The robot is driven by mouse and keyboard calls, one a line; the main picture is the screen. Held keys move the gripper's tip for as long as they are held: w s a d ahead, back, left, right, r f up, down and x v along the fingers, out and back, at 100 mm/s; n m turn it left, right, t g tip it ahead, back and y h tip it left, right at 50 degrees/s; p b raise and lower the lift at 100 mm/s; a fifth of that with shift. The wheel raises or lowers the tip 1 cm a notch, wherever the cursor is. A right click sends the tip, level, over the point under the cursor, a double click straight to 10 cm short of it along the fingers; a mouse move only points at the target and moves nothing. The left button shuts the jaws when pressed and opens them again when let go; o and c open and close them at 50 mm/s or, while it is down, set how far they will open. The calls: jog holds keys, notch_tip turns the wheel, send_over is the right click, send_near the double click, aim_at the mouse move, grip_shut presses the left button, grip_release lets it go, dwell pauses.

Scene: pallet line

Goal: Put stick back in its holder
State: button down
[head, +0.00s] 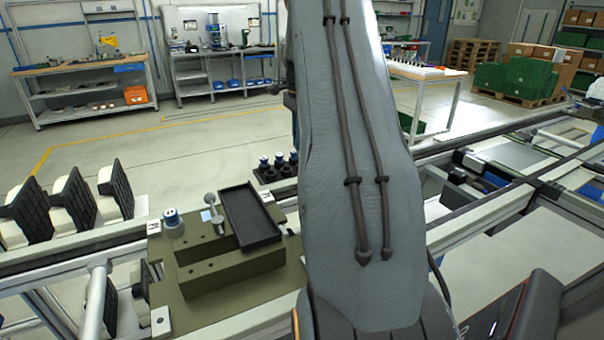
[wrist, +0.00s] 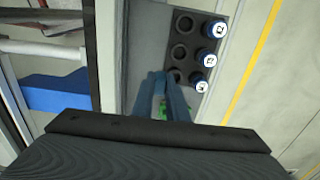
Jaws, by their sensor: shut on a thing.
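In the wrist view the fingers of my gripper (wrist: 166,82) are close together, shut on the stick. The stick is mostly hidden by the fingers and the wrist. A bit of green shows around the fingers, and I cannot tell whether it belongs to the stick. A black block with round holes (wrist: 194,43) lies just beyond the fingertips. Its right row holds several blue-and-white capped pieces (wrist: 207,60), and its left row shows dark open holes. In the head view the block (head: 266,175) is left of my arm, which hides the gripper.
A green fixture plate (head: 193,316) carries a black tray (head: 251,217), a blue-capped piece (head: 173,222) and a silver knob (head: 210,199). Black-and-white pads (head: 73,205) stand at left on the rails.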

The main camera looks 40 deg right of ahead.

* * *

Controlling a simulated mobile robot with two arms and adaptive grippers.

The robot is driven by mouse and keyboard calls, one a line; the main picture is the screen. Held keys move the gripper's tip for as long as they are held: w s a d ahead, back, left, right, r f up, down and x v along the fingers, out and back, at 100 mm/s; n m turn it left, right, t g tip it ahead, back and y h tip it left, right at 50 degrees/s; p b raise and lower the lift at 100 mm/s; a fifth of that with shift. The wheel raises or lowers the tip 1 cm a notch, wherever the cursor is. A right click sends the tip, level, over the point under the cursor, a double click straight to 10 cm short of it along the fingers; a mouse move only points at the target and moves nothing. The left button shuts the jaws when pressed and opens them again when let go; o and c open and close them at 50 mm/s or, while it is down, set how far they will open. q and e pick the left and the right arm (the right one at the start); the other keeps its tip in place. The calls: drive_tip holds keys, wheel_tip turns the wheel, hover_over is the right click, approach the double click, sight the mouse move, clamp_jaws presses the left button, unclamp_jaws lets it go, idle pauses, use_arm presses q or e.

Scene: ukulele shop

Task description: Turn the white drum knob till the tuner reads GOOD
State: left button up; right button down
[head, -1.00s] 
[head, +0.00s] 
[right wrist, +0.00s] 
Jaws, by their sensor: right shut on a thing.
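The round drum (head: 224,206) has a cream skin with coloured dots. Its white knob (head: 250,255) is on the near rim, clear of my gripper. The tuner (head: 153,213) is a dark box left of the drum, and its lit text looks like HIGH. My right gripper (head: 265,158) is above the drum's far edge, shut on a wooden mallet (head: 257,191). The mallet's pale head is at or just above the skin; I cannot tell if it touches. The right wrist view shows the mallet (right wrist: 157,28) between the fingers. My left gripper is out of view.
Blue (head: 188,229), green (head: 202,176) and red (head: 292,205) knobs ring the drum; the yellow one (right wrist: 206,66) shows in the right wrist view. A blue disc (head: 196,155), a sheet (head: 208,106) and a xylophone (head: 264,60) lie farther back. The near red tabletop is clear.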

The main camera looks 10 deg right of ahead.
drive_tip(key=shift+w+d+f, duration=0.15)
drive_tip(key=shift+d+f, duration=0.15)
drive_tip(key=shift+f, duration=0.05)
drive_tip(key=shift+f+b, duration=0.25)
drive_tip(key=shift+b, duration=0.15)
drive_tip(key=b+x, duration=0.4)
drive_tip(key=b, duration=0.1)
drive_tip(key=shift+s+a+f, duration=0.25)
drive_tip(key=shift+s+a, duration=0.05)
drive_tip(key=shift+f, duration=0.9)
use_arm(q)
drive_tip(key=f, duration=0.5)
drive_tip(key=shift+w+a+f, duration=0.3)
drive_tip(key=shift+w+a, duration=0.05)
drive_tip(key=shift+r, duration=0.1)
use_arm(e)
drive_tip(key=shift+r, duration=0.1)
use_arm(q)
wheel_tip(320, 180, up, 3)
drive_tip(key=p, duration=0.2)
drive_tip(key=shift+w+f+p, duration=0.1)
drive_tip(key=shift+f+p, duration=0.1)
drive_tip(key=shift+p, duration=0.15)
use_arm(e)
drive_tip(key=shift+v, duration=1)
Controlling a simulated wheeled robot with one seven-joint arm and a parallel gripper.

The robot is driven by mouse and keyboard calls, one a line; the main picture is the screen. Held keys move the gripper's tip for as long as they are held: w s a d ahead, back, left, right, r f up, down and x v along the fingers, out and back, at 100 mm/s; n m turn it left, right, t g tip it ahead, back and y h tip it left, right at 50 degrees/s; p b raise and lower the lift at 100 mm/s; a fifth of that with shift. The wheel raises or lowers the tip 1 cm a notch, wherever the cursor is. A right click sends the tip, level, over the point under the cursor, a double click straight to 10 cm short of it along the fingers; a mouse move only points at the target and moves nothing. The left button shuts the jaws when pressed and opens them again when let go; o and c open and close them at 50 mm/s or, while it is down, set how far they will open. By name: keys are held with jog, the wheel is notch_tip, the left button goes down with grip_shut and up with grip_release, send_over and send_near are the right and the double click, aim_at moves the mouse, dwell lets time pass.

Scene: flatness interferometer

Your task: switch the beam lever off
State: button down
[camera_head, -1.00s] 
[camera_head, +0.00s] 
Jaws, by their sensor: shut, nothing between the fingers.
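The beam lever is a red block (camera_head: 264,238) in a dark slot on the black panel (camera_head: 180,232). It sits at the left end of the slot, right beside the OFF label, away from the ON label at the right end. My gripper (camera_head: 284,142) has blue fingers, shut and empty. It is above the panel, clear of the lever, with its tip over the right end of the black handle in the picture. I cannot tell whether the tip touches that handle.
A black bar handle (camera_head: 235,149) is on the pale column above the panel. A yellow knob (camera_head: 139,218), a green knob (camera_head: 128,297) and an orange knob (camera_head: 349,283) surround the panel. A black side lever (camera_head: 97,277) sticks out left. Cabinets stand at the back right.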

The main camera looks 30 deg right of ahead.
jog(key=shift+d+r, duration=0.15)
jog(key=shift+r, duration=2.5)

==

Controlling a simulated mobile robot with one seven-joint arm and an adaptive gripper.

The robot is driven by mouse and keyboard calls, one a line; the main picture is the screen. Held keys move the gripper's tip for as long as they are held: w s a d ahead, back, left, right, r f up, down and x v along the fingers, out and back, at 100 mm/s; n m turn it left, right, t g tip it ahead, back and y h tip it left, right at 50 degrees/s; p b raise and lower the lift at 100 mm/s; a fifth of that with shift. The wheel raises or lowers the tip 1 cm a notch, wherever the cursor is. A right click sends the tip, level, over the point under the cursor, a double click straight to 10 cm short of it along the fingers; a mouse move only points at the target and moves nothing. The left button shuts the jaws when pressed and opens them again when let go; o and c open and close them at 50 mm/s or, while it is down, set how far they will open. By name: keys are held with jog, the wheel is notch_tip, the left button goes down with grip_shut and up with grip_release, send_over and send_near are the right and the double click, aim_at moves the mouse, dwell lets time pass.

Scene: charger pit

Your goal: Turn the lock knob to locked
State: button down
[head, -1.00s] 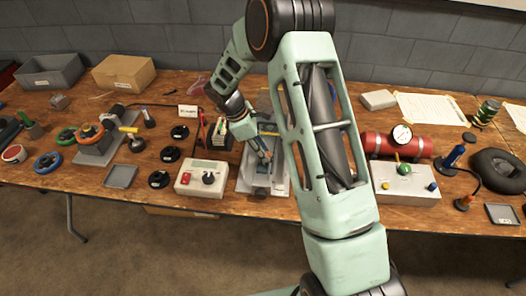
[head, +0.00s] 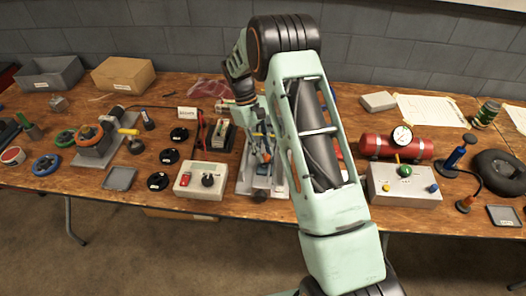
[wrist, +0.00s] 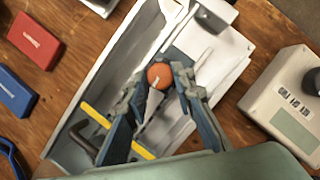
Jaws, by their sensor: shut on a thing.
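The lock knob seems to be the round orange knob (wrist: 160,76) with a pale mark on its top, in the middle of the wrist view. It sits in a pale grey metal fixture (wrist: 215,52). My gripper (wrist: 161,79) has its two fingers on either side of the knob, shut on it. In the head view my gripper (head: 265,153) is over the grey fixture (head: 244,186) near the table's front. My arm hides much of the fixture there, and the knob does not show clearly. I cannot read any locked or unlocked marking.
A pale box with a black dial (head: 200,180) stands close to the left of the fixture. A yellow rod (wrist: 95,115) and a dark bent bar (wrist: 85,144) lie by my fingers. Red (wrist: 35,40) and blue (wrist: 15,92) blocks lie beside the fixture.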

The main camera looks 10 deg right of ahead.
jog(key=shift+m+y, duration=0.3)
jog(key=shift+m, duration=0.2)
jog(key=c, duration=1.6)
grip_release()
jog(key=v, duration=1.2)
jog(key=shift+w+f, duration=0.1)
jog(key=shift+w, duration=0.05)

> [What is asked]
Find the number of lines in which the word "mobile" occurs, and write nothing but that number.

> [Task output]
2